▸ **Problem statement**:
Output each line exactly as it appears, skipping any embedded picture.
-*-
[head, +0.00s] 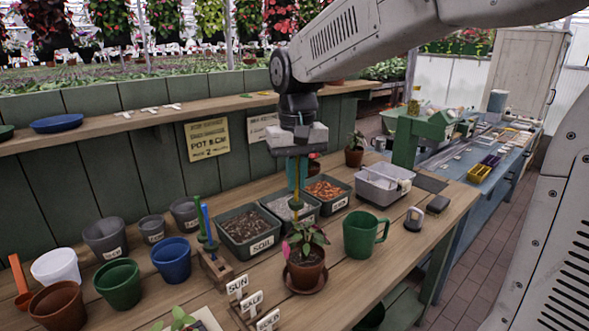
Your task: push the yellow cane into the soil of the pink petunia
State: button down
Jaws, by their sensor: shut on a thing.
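My gripper (297,186) is above the potting bench, shut on the yellow cane (296,202), which hangs upright between its fingers. The pink petunia (308,237) stands below in a brown pot (306,274) on a saucer. It has green leaves and a pink bloom (286,249) at the left. The cane's lower end is close to the top of the plant in the picture. I cannot tell whether it is above, in front of or behind the leaves. The soil in the pot is mostly hidden by the foliage.
A green mug (364,233) stands close right of the petunia. A wooden stand with green and blue canes (207,232) is at the left. Labelled trays, including soil (250,246), lie behind. Name signs (252,302) are at the front. Empty pots fill the left.

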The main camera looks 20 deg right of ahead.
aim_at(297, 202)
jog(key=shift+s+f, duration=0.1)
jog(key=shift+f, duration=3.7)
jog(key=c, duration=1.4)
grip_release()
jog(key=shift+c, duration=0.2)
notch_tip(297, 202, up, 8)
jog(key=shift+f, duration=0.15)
-*-
▸ **The output**:
[head, +0.00s] 
Your task: push the yellow cane into the soil of the pink petunia
State: button down
Jaws, by their sensor: shut on a thing.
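My gripper (297,186) is above the potting bench, shut on the yellow cane (296,202), which hangs upright between its fingers. The pink petunia (308,237) stands below in a brown pot (306,274) on a saucer. It has green leaves and a pink bloom (286,249) at the left. The cane's lower end is close to the top of the plant in the picture. I cannot tell whether it is above, in front of or behind the leaves. The soil in the pot is mostly hidden by the foliage.
A green mug (364,233) stands close right of the petunia. A wooden stand with green and blue canes (207,232) is at the left. Labelled trays, including soil (250,246), lie behind. Name signs (252,302) are at the front. Empty pots fill the left.

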The main camera looks 20 deg right of ahead.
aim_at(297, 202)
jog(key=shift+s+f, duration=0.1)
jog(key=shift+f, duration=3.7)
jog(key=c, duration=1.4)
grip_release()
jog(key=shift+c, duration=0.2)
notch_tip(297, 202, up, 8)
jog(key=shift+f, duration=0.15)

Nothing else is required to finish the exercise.